[Dataset excerpt]
>>>>>
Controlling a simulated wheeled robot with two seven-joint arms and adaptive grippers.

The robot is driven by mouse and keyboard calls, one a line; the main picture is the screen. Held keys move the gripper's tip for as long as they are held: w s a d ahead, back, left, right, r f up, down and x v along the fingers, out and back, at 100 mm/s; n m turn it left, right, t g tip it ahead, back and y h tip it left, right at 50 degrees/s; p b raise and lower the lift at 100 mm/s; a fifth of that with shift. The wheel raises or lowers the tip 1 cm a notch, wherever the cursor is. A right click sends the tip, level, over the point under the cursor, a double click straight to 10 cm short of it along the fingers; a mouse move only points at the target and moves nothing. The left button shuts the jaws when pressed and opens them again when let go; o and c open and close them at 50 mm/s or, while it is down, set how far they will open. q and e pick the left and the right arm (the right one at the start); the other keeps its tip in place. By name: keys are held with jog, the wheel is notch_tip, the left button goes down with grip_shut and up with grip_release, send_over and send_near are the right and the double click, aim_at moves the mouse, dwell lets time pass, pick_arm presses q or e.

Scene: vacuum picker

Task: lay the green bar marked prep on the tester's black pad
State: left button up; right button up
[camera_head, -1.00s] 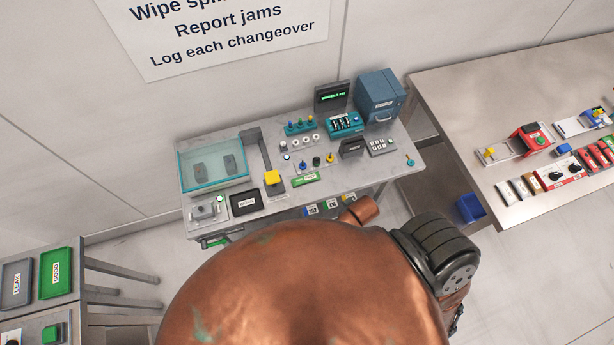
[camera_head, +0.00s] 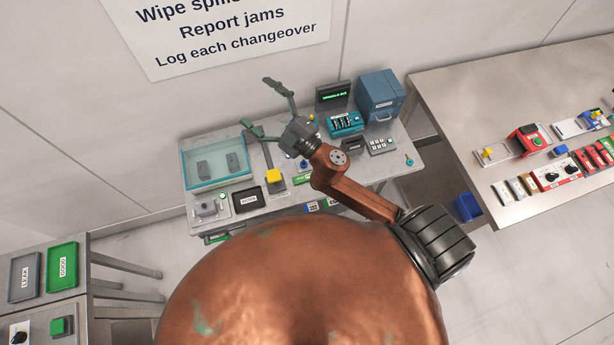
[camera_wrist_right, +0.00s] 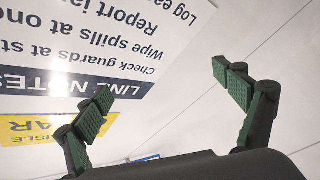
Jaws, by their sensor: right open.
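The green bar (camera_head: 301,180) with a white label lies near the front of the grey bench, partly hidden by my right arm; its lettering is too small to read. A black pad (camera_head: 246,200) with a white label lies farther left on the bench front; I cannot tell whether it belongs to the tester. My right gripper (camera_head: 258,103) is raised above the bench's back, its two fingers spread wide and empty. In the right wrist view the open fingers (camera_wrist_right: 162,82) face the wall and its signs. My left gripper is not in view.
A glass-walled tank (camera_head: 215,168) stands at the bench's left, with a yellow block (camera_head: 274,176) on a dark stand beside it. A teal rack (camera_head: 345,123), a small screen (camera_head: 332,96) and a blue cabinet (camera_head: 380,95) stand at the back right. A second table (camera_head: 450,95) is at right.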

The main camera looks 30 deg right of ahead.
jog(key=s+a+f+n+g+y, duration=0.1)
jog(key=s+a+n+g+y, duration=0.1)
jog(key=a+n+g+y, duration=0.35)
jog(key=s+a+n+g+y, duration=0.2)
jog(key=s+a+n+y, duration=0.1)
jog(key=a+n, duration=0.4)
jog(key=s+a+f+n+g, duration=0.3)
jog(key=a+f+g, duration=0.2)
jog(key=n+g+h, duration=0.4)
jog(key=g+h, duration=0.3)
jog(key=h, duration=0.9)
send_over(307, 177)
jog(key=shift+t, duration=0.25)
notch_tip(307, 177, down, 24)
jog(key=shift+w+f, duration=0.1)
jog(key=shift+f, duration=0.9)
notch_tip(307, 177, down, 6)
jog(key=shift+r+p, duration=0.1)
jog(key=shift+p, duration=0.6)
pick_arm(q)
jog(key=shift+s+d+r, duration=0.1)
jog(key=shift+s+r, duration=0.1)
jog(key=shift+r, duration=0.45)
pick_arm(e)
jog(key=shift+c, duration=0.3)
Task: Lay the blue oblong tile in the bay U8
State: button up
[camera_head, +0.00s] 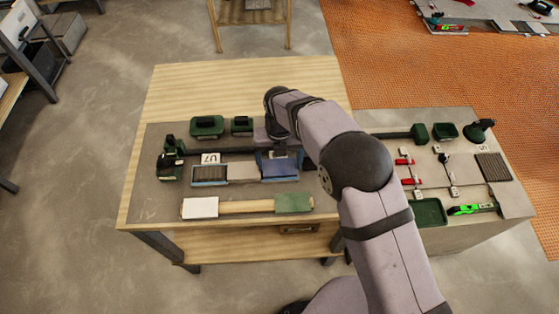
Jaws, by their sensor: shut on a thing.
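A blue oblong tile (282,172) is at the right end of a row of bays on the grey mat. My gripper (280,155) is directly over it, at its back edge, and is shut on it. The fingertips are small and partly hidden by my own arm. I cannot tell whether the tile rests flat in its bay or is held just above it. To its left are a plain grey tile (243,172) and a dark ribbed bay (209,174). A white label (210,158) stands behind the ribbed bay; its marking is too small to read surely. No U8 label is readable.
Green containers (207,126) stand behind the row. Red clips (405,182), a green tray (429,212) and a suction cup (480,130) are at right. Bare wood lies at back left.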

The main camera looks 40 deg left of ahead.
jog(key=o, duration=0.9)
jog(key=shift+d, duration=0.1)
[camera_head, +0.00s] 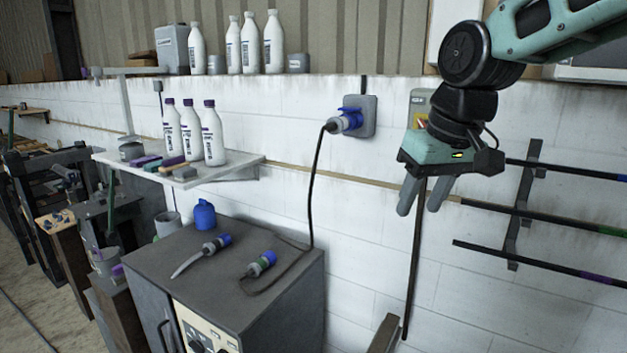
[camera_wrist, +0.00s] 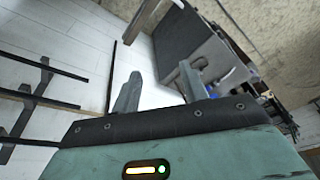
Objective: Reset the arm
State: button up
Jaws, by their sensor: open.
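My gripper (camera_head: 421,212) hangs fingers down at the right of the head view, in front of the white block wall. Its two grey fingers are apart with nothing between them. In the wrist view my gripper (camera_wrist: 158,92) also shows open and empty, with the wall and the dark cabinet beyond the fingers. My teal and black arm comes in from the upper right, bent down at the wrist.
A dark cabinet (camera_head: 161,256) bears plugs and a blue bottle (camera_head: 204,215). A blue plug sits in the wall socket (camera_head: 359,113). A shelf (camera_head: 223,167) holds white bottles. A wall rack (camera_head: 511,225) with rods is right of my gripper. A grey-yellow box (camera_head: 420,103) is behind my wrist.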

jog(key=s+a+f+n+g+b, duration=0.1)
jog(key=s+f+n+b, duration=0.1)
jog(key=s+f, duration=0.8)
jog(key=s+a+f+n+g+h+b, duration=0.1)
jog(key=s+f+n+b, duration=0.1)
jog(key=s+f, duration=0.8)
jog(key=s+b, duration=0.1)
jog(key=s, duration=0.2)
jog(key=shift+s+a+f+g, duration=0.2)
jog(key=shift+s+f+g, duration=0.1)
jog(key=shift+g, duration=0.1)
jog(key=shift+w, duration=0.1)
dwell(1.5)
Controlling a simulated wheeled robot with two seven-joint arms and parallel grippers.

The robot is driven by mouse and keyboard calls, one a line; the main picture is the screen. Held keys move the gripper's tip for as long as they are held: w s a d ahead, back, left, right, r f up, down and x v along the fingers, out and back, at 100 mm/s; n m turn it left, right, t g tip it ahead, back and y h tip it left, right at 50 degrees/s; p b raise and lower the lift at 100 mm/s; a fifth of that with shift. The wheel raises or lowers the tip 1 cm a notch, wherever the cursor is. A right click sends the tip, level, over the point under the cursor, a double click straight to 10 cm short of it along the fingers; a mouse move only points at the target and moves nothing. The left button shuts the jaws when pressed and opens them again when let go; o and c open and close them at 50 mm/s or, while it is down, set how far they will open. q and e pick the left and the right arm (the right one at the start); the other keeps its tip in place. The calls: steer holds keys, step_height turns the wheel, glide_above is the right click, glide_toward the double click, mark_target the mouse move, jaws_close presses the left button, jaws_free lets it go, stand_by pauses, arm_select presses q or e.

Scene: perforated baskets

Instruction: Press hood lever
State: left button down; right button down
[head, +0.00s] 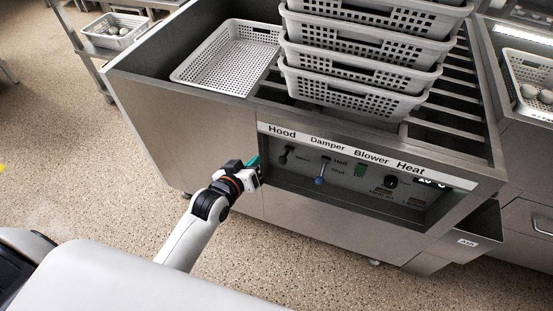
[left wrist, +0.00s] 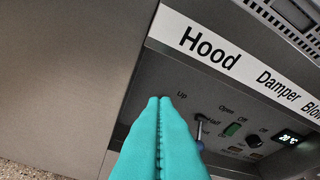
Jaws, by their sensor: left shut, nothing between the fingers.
<<<<<
→ STATED EXERCISE
Reproduce each record from above exactly; pictures do not belong in the copy.

→ THE COMPLETED TASK
Controlling a simulated wheeled robot with two seven-joint arms and adaptive grippers.

The robot is driven by mouse and keyboard calls, one a line; the main picture is the screen. Held keys move the gripper's tip for as long as they are held: w s a d ahead, back, left, right, r f up, down and x v along the fingers, out and back, at 100 mm/s; n m turn it left, right, t g tip it ahead, back and y h tip it left, right at 50 degrees/s; p b raise and lower the lift at 100 mm/s; a fifth of that with shift. The wheel raises or lowers the tip 1 cm a notch, wherever the cursor is. A right click sends the tip, level, over the point under the cursor, a double click straight to 10 cm short of it along the fingers; a mouse move only points at the target and moves nothing. The left button shuts the jaws when pressed and opens them again when let go; o and c open and close them at 50 mm/s or, while it is down, set how far they will open. q and e pick the left and the right arm (the right one at the start); the other keeps its tip in place. By name: keys are held with jog, the wheel is notch_tip, the left button goes down with grip_shut and up with grip_release, send_over and send_near are the right and the double click, aim_at moves the mouse, dwell lets time pass, pick_arm presses q or e.

Scene: vacuum picker

Task: lay the green bar marked prep on the tester's black pad
State: left button up; right button up
[camera_head, -1.00s] 
[camera_head, +0.00s] 
[camera_wrist_right, +0.00s] 
Jaws, by their sensor: right open.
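The green bar (camera_head: 301,180) with a white label lies near the front of the grey bench, partly hidden by my right arm; its lettering is too small to read. A black pad (camera_head: 246,200) with a white label lies farther left on the bench front; I cannot tell whether it belongs to the tester. My right gripper (camera_head: 258,103) is raised above the bench's back, its two fingers spread wide and empty. In the right wrist view the open fingers (camera_wrist_right: 162,82) face the wall and its signs. My left gripper is not in view.
A glass-walled tank (camera_head: 215,168) stands at the bench's left, with a yellow block (camera_head: 274,176) on a dark stand beside it. A teal rack (camera_head: 345,123), a small screen (camera_head: 332,96) and a blue cabinet (camera_head: 380,95) stand at the back right. A second table (camera_head: 450,95) is at right.

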The main camera looks 30 deg right of ahead.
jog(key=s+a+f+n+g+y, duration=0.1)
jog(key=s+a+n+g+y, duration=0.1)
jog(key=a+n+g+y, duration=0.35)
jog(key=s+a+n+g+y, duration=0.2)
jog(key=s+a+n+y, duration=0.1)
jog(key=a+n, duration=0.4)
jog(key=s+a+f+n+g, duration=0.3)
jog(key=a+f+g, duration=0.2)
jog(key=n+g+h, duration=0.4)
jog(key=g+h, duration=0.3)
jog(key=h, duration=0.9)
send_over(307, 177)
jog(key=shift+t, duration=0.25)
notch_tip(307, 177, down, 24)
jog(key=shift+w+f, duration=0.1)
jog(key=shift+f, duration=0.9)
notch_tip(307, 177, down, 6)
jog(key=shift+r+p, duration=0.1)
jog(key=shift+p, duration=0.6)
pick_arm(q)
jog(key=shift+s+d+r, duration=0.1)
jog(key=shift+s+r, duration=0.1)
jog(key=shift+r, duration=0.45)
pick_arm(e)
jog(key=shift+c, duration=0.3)
Task: Lay the blue oblong tile in the bay U8
State: button up
[camera_head, +0.00s] 
Jaws, by their sensor: shut on a thing.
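A blue oblong tile (282,172) is at the right end of a row of bays on the grey mat. My gripper (280,155) is directly over it, at its back edge, and is shut on it. The fingertips are small and partly hidden by my own arm. I cannot tell whether the tile rests flat in its bay or is held just above it. To its left are a plain grey tile (243,172) and a dark ribbed bay (209,174). A white label (210,158) stands behind the ribbed bay; its marking is too small to read surely. No U8 label is readable.
Green containers (207,126) stand behind the row. Red clips (405,182), a green tray (429,212) and a suction cup (480,130) are at right. Bare wood lies at back left.

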The main camera looks 40 deg left of ahead.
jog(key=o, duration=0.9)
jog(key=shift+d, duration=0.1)
[camera_head, +0.00s] 
[camera_wrist, +0.00s] 
Objective: Reset the arm
State: button up
Jaws, by their sensor: open.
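My gripper (camera_head: 421,212) hangs fingers down at the right of the head view, in front of the white block wall. Its two grey fingers are apart with nothing between them. In the wrist view my gripper (camera_wrist: 158,92) also shows open and empty, with the wall and the dark cabinet beyond the fingers. My teal and black arm comes in from the upper right, bent down at the wrist.
A dark cabinet (camera_head: 161,256) bears plugs and a blue bottle (camera_head: 204,215). A blue plug sits in the wall socket (camera_head: 359,113). A shelf (camera_head: 223,167) holds white bottles. A wall rack (camera_head: 511,225) with rods is right of my gripper. A grey-yellow box (camera_head: 420,103) is behind my wrist.

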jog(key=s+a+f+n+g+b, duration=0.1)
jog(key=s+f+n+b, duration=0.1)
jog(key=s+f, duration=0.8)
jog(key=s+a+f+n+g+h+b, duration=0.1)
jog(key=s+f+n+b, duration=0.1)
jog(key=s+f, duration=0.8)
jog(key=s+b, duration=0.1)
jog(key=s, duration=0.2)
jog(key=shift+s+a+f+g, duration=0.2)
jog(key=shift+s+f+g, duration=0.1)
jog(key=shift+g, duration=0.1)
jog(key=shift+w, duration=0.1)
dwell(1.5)
Controlling a simulated wheeled robot with two seven-joint arms and parallel grippers.

The robot is driven by mouse and keyboard calls, one a line; the main picture is the screen. Held keys move the gripper's tip for as long as they are held: w s a d ahead, back, left, right, r f up, down and x v along the fingers, out and back, at 100 mm/s; n m turn it left, right, t g tip it ahead, back and y h tip it left, right at 50 degrees/s; p b raise and lower the lift at 100 mm/s; a fifth of that with shift. The wheel raises or lowers the tip 1 cm a notch, wherever the cursor is. A right click sends the tip, level, over the point under the cursor, a double click straight to 10 cm short of it along the fingers; a mouse move only points at the target and moves nothing. The left button shuts the jaws when pressed and opens them again when let go; o and c open and close them at 50 mm/s or, while it is down, set how far they will open. q and e pick the left and the right arm (the right one at the start); the other keeps its tip in place. The calls: steer holds keys, step_height turns the wheel, glide_above is the right click, glide_toward the double click, mark_target the mouse move, jaws_close presses the left button, jaws_free lets it go, stand_by pauses, arm_select presses q or e.

Scene: perforated baskets

Instruction: Press hood lever
State: left button down; right button down
[head, +0.00s] 
[left wrist, +0.00s] 
Jaws, by their sensor: left shut, nothing between the fingers.

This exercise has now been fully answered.